The program is based around short one-way rentals; users pay a membership fee (daily, monthly, or annually) and receive an RFID card.

When users wish to rent a vehicle: they reserve a car online or at a dedicated car share kiosk, unlock the car charger with a kiosk card, and finally, swipe that card on the windshield, which unlocks the car and allows them to drive off. The in-car GPS allows the user to reserve a parking spot with a charging station near their destination.

Once arrived, users plug-in the vehicle and the transaction is complete. The user can then reserve another vehicle for their next trip, as needed.

click to enlarge People observe an example electric cars(ev)s that are coming to Indianapolis - AISTE MANFREDINI
  • People observe an example electric cars(ev)s that are coming to Indianapolis
  • Aiste Manfredini
The City of Indianapolis and many other governmental and business organizations are looking at such membership to help reduce the size of their owned vehicle fleets.

"As a leader in the Smart Grid, we support Mayor Ballard's commitment to Electric Vehicles and are excited to help speed the adoption of EV's in Indiana," Bolloré said. The dynamic environment fostered by Mayor Ballard's administrations along with the vibrant business and higher education community, and impressive downtown development projects are key factors in our selection of Indy for this first U.S. launch."

Bolloré will begin hiring local management and marketing teams in the next few months. The service is aimed to be a public service and Bolloré will work closely with the city in the planning phase and continue discussions with key transportation, neighborhood, business and tourism groups to identify car share locations and other service aspects.

"Economically it's a win-win; it's saving energy, it's pro world and it's also going to increase the visitors that stay, and give them more options to zip around town," Chris Gahl, Visit Indy's vice president of marketing, said in a press release.

The program will feature 500 electric vehicles and 1,200 charging stations at 200 car-share locations. The rates for the Indianapolis service have not yet been established, but in Paris, membership costs $16 per month and a 20minute trip costs about $4.50.

"Indianapolis is becoming a major hub for clean transportation technologies, garnering national attention, due in large part to Mayor Ballard's leadership in promoting electric and natural gas fuel in transportation," Paul Mitchell, president and chief executive of Energy Systems Network, said in a press release. "The fact that a company like Bolloré is choosing Indianapolis as the first US market for its innovative transportation solution show the world is also now taking notice."

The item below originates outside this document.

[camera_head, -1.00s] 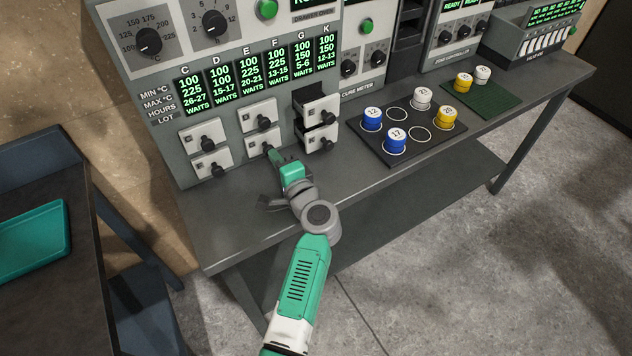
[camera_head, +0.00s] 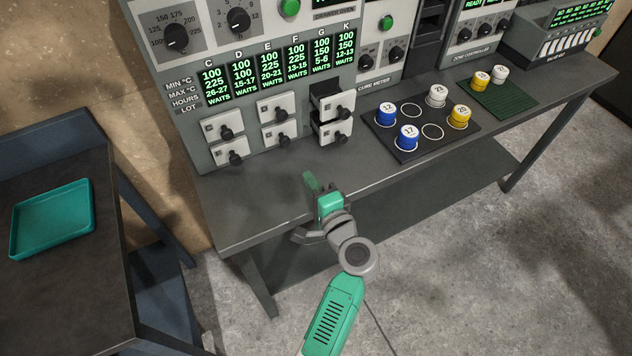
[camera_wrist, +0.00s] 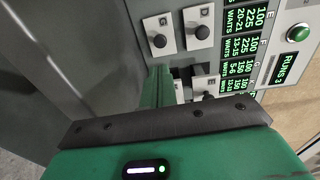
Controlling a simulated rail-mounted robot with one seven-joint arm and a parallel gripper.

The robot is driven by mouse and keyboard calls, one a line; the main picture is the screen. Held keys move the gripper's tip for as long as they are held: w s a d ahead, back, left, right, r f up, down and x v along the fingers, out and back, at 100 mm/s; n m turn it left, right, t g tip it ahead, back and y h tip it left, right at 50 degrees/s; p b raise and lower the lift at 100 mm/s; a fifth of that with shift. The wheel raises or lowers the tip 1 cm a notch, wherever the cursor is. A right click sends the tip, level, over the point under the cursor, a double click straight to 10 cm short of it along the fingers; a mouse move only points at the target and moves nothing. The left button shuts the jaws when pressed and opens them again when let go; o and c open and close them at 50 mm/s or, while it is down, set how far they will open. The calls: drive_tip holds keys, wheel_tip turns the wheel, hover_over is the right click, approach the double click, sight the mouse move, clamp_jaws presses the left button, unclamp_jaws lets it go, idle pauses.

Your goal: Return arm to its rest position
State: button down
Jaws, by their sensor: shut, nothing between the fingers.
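My gripper (camera_head: 311,183) is shut and empty. In the head view it is over the front part of the grey bench (camera_head: 255,205), in front of the drawer oven (camera_head: 185,85) and apart from its drawers. In the wrist view the green fingers (camera_wrist: 157,88) point toward the oven drawers (camera_wrist: 185,35). The two drawers in the right column (camera_head: 333,115) stand out from the panel, while the others look flush. What those two drawers hold cannot be seen.
A dark tray (camera_head: 405,150) on the bench holds several blue, white and yellow pots. A green mat (camera_head: 500,100) farther right carries a yellow and a white pot. A side table (camera_head: 75,285) at left holds a teal tray (camera_head: 50,218). Open floor lies in front.

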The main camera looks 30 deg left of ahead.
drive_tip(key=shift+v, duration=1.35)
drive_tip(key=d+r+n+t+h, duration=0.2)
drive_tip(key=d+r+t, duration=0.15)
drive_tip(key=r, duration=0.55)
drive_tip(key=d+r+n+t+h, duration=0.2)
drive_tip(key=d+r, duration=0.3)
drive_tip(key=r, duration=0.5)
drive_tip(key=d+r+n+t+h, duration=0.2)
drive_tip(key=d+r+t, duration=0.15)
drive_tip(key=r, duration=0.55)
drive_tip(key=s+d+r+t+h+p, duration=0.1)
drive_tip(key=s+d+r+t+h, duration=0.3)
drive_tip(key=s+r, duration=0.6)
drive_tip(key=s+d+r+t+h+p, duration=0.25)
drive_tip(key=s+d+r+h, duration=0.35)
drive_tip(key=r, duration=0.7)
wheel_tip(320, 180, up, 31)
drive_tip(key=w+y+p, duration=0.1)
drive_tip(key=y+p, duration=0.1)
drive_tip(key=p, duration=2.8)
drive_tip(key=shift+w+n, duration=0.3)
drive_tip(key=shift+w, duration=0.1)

The City of Indianapolis and many other governmental and business organizations are looking into corporate memberships in order to reduce the size of their vehicle fleet. Therefore, the care share program will be available to individual members and government/corporate users.

"As a leader in the Smart Grid, we support Mayor Ballard's commitment to Electric Vehicles and are excited to help speed the adoption of EV's in Indiana. The dynamic environment fostered by Mayor Ballard's administrations along with the vibrant business and higher education community, and impressive downtown development projects are key factors in our selection of Indy for this first U.S. launch," said Bolloré.

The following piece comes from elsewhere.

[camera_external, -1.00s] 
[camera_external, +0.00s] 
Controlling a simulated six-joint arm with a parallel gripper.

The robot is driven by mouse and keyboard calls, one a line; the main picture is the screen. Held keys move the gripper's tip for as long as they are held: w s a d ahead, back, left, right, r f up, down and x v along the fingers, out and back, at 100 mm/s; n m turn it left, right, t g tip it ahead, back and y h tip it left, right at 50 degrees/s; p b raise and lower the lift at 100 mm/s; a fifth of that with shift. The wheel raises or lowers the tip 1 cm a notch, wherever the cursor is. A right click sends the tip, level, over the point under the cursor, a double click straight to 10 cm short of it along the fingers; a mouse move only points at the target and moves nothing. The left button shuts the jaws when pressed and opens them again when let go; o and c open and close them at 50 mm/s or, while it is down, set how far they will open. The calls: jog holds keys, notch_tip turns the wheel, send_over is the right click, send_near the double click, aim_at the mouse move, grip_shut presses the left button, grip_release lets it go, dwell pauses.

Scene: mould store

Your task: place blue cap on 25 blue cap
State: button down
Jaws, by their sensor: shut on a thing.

Bolloré will begin hiring local management and marketing teams in the next few months. The service is aimed to be a public service and Bolloré will work closely with the city in the planning phase and continue discussions with key transportation, neighborhood, business and tourism groups to identify car share locations and other service aspects.

"Economically it's a win-win; it's saving energy, it's pro world and it's also going to increase the visitors that stay, and give them more options to zip around town," Visit Indy's Vice President of Marketing, Chris Gahl, said in a press release.

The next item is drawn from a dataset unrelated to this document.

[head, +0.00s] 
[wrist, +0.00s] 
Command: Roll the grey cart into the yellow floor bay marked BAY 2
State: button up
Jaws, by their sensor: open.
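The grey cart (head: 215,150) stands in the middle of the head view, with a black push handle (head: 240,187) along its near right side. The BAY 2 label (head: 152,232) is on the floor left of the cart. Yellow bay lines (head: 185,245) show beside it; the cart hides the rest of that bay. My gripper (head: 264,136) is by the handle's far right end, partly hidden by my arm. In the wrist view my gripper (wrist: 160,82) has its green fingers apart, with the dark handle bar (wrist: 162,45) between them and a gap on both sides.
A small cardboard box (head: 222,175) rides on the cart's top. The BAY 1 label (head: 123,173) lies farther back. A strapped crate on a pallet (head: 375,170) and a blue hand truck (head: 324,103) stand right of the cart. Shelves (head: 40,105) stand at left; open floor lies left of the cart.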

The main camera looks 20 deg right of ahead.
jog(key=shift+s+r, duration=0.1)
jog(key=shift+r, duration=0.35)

The program will feature 500 electric vehicles and 1,200 charging stations at 200 car-share locations. The rates for the Indianapolis service have not yet been established, but in Paris, membership costs $16 per month and a 20 minute trip costs about $4.50.

"Indianapolis is becoming a major hub for clean transportation technologies, garnering national attention, due in large part to Mayor Ballard's leadership in promoting electric and natural gas fuel in transportation," President/CEO of Energy Systems Network, Paul Mitchell, said in a press release. "The fact that a company like Bolloré is choosing Indianapolis as the first US market for its innovative transportation solution shows the world is also now taking notice."